Reforma administrativa: os riscos ao generalizar o
Enviado Segunda, 28 de Julho de 2025.A possibilidade de avançar a agenda de uma reforma que ajude a melhorar o desempenho do setor público anima a todos os que sabem que avanços na cidadania, no Brasil, dependem profundamente do Estado por meio de serviços públicos de qualidade. Vimos abrir-se uma oportunidade por iniciativa da Câmara dos Deputados –mas começar pela generalização do bônus por desempenho, anunciada pelo deputado Pedro Paulo (PSD-RJ), seria um grande erro: vamos sintetizar os riscos.
As experiências mais abrangentes e sólidas no Brasil são as de Minas Gerais (2003-14) e de Santos, em São Paulo (iniciada em 2013 e ainda vigente). Pernambuco teve modelo de gestão por resultados também exemplar, entre 2007 e 2014, mas não generalizou o pagamento adicional por desempenho, reservando-o a áreas estratégicas. Importante aprender com as trajetórias desses casos para não cometer equívocos que apenas resultariam em aumento da remuneração, sem aumento do desempenho das organizações públicas.
O início é a decisão de governo de adotar gestão estratégica em cada organização pública —com engajamento claro do chefe de governo e alinhamento dos dirigentes por ele nomeados. Significa clareza de missão de cada organização, definição clara de visão estratégica, em seguida traduzida em programas, metas e indicadores coerentes, com atribuição clara de responsabilidades —de preferência envolvendo toda a linha gerencial da organização em sua elaboração. E requer a disciplina do aperfeiçoamento contínuo desse planejamento. Isso leva tempo, e o Brasil, salvo excelentes exceções, está bastante atrasado nessa aprendizagem.

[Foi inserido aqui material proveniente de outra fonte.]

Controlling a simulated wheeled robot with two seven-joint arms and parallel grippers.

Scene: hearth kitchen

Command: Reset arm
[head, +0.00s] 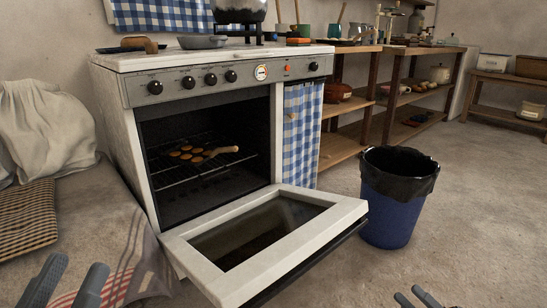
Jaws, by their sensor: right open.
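My left gripper (76,268) shows at the bottom left. Its two fingers stand apart, with nothing between them. My right gripper (407,292) shows only by its fingertips at the bottom edge, right of the oven door. It is open and I see nothing in it. Both grippers are clear of the stove (118,105). The rest of both arms is out of view.
The oven door (345,208) hangs open into the floor space between my grippers. Several round baked pieces and a wooden-handled tool (221,151) lie on the oven rack. A blue bin (388,205) stands right of the door. Floor at the right is clear.

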Fica claro também que nomeações têm que servir ao desempenho das organizações públicas. Dirigentes competentes têm que liderar esse processo e serem líderes do engajamento dos servidores. Não há bônus que substitua a motivação que vem do trabalho útil à sociedade. E a qualidade das lideranças em todos os níveis é fundamental.
Já sabemos muito sobre remuneração por resultados no setor público —em quais condições funciona, e os problemas que surgem quando mal utilizada. O fenômeno do "gaming" foi amplamente registrado em diferentes áreas por destacados acadêmicos britânicos: ambulâncias dando voltas com o paciente, esperando vaga no PS para cumprir a meta do tempo máximo de espera no atendimento de urgência; professores ensinando alunos a responder os testes; e muitos outros casos. Mesmo no cinema, vimos policiais do filme "Tropa de Elite" registrando morte por afogamento ao encontrar um corpo baleado na praia. Está claro: não se começa a mudar a gestão pública pelo incentivo financeiro.
Outro erro —ou "risco", para ser mais leve a crítica— é adotar mais uma medida que não respeita a imensa diversidade do país e esquecer que o federalismo é o regime mais adequado para orquestrar as diferenças. Adotar o bônus por desempenho para todos os entes é um despropósito.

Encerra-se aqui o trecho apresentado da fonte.